I cannot suggest changes to what you have done, as my approach is a bit different. I have used extractall method of the tarfile module instead of the bit complicated extract method as you have done. (Just have glance at this - http://docs.python.org/library/tarfile.html#tarfile.TarFile.extractall and read the warning associated with using extractall method. I don`t think we will be having any such problem in general, but just keep that in mind.)
So here is the code that worked for me -
(I tried it for .tar files nested 5 levels deep (ie .tar within .tar within .tar ... 5 times), but it should work for any depth* and also for .tgz files.)
# extracting_nested_tars.py
import os
import re
import tarfile
file_extensions = ('tar', 'tgz')
# Edit this according to the archive types you want to extract. Keep in
# mind that these should be extractable by the tarfile module.
def FileExtension(file_name):
"""Return the file extension of file
'file' should be a string. It can be either the full path of
the file or just its name (or any string as long it contains
the file extension.)
Examples:
input (file) --> 'abc.tar'
return value --> 'tar'
"""
match = re.compile(r"^.*[.](?P<ext>\w+)$",
re.VERBOSE|re.IGNORECASE).match(file_name)
if match: # if match != None:
ext = match.group('ext')
return ext
else:
return '' # there is no file extension to file_name
def AppropriateFolderName(folder_name, parent_fullpath):
"""Return a folder name such that it can be safely created in
parent_fullpath without replacing any existing folder in it.
Check if a folder named folder_name exists in parent_fullpath. If no,
return folder_name (without changing, because it can be safely created
without replacing any already existing folder). If yes, append an
appropriate number to the folder_name such that this new folder_name
can be safely created in the folder parent_fullpath.
Examples:
folder_name = 'untitled folder'
return value = 'untitled folder' (if no such folder already exists
in parent_fullpath.)
folder_name = 'untitled folder'
return value = 'untitled folder 1' (if a folder named 'untitled folder'
already exists but no folder named
'untitled folder 1' exists in
parent_fullpath.)
folder_name = 'untitled folder'
return value = 'untitled folder 2' (if folders named 'untitled folder'
and 'untitled folder 1' both
already exist but no folder named
'untitled folder 2' exists in
parent_fullpath.)
"""
if os.path.exists(os.path.join(parent_fullpath,folder_name)):
match = re.compile(r'^(?P<name>.*)[ ](?P<num>\d+)$').match(folder_name)
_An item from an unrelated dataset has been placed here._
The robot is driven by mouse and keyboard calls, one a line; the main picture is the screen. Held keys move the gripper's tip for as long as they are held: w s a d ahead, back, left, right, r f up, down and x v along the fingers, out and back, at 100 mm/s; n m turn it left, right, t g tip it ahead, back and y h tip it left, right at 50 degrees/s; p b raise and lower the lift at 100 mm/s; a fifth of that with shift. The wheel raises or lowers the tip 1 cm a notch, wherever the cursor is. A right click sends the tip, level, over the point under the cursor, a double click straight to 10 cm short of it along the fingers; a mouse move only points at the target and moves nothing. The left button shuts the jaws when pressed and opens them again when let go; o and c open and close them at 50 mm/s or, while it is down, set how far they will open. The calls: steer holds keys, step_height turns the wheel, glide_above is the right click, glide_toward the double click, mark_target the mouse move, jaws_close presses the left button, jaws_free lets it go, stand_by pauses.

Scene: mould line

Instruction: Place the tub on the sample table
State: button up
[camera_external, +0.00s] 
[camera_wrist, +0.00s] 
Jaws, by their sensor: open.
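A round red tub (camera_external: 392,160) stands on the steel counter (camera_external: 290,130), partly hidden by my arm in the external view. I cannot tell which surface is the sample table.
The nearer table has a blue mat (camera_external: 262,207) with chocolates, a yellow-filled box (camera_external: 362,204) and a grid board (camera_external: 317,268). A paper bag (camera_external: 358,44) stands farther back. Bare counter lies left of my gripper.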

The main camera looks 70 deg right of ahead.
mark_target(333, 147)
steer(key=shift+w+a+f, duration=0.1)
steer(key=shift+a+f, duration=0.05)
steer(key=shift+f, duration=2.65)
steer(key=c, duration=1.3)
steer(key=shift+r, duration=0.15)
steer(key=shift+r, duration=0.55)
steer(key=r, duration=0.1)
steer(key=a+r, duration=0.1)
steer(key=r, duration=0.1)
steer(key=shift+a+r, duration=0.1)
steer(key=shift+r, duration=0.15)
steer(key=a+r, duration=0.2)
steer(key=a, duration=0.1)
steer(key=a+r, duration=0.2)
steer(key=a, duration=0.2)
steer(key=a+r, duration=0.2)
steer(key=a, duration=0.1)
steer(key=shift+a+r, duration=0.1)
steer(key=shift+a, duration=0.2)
if match: # if match != None:
name = match.group('name')
number = match.group('num')
new_folder_name = '%s %d' %(name, int(number)+1)
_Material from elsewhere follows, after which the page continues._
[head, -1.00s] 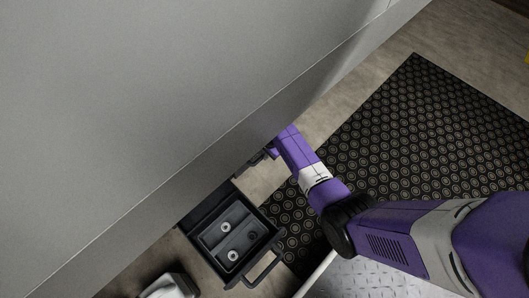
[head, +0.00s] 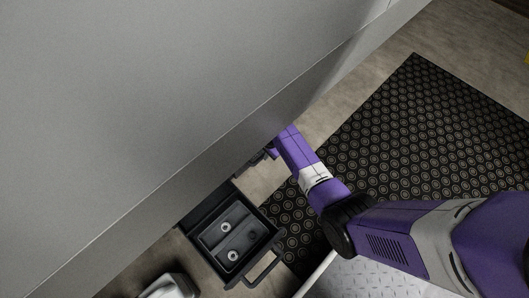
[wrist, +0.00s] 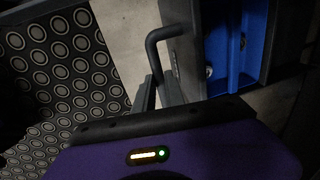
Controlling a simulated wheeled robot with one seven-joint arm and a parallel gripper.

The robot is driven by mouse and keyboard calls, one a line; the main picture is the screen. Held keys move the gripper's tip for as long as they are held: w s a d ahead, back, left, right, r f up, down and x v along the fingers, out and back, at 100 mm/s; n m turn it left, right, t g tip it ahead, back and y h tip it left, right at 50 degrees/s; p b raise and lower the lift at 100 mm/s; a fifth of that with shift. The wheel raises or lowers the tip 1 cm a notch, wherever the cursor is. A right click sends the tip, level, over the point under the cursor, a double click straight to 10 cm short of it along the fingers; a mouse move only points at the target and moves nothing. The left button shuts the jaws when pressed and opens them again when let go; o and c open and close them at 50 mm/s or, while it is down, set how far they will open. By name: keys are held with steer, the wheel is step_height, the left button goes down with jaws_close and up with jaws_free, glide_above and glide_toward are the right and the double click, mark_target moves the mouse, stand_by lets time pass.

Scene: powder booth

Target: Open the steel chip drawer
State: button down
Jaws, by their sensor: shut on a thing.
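In the wrist view, a dark drawer with a blue inside (wrist: 230,45) stands at least partly open, and its contents are mostly in shadow. Its dark bar handle (wrist: 164,35) bends down between the fingers of my gripper (wrist: 157,92), which is shut on it. In the head view, my gripper (head: 264,154) is at the lower edge of the big grey surface, which hides most of the drawer there. No label is readable, so I cannot tell whether this is the steel chip drawer.
Another dark drawer (head: 198,237) with a loop handle (head: 264,270) stands open nearby, holding a tray with small metal rings. The large grey surface (head: 150,90) overhangs. A black studded mat (head: 430,140) lies on the floor at right. A pale object (head: 170,287) is at the bottom.

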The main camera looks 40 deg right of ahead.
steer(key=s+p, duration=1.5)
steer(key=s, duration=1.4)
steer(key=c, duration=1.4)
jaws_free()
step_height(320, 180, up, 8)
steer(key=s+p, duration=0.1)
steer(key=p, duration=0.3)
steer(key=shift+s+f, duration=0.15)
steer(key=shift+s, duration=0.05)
return AppropriateFolderName(new_folder_name,
parent_fullpath)
# Recursively call itself so that it can be check whether a
# folder named new_folder_name already exists in parent_fullpath
# or not.
else:
new_folder_name = '%s 1' %folder_name
return AppropriateFolderName(new_folder_name, parent_fullpath)
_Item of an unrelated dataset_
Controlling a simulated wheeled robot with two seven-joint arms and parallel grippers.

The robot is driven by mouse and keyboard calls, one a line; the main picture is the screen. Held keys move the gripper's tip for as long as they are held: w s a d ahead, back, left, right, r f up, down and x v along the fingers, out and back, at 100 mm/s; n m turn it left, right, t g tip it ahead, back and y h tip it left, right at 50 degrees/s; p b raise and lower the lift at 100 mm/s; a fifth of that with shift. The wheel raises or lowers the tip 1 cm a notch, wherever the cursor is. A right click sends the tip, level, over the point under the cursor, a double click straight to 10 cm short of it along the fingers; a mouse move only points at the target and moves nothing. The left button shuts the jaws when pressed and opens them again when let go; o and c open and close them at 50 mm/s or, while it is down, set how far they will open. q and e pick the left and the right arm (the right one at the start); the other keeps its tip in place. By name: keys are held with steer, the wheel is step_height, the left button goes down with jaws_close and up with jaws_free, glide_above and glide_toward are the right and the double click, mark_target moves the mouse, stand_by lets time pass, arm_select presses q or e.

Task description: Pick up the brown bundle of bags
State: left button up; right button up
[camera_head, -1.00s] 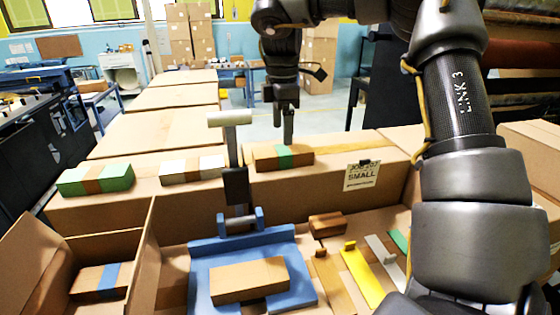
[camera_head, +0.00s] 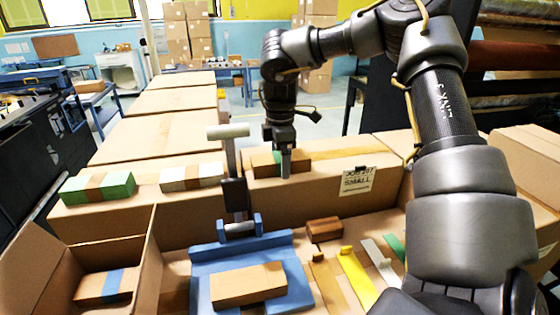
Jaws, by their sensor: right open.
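A brown bundle of bags with a green band (camera_head: 262,166) lies on the long cardboard box behind the blue fixture. My right gripper (camera_head: 286,168) points straight down at this bundle and covers its right part and much of the band. The gripper is open, but the view is nearly edge-on, so I cannot tell whether its fingers straddle or touch the bundle. My left gripper is not in view.
A green bundle (camera_head: 97,187) and a white bundle (camera_head: 192,177) lie left on the same long box (camera_head: 320,188). A blue fixture (camera_head: 205,268) with an upright handle (camera_head: 229,132) stands in front. An open carton (camera_head: 150,262) at left holds a blue-banded brown bundle (camera_head: 104,287).

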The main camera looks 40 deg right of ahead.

# Recursively call itself so that it can be check whether a
# folder named new_folder_name already exists in parent_fullpath
# or not.
else:
return folder_name
def Extract(tarfile_fullpath, delete_tar_file=True):
"""Extract the tarfile_fullpath to an appropriate* folder of the same
name as the tar file (without an extension) and return the path
of this folder.
If delete_tar_file is True, it will delete the tar file after
its extraction; if False, it won`t. Default value is True as you
would normally want to delete the (nested) tar files after
extraction. Pass a False, if you don`t want to delete the
tar file (after its extraction) you are passing.
"""
tarfile_name = os.path.basename(tarfile_fullpath)
parent_dir = os.path.dirname(tarfile_fullpath)
extract_folder_name = AppropriateFolderName(tarfile_name[:\
-1*len(FileExtension(tarfile_name))-1], parent_dir)
# (the slicing is to remove the extension (.tar) from the file name.)
# Get a folder name (from the function AppropriateFolderName)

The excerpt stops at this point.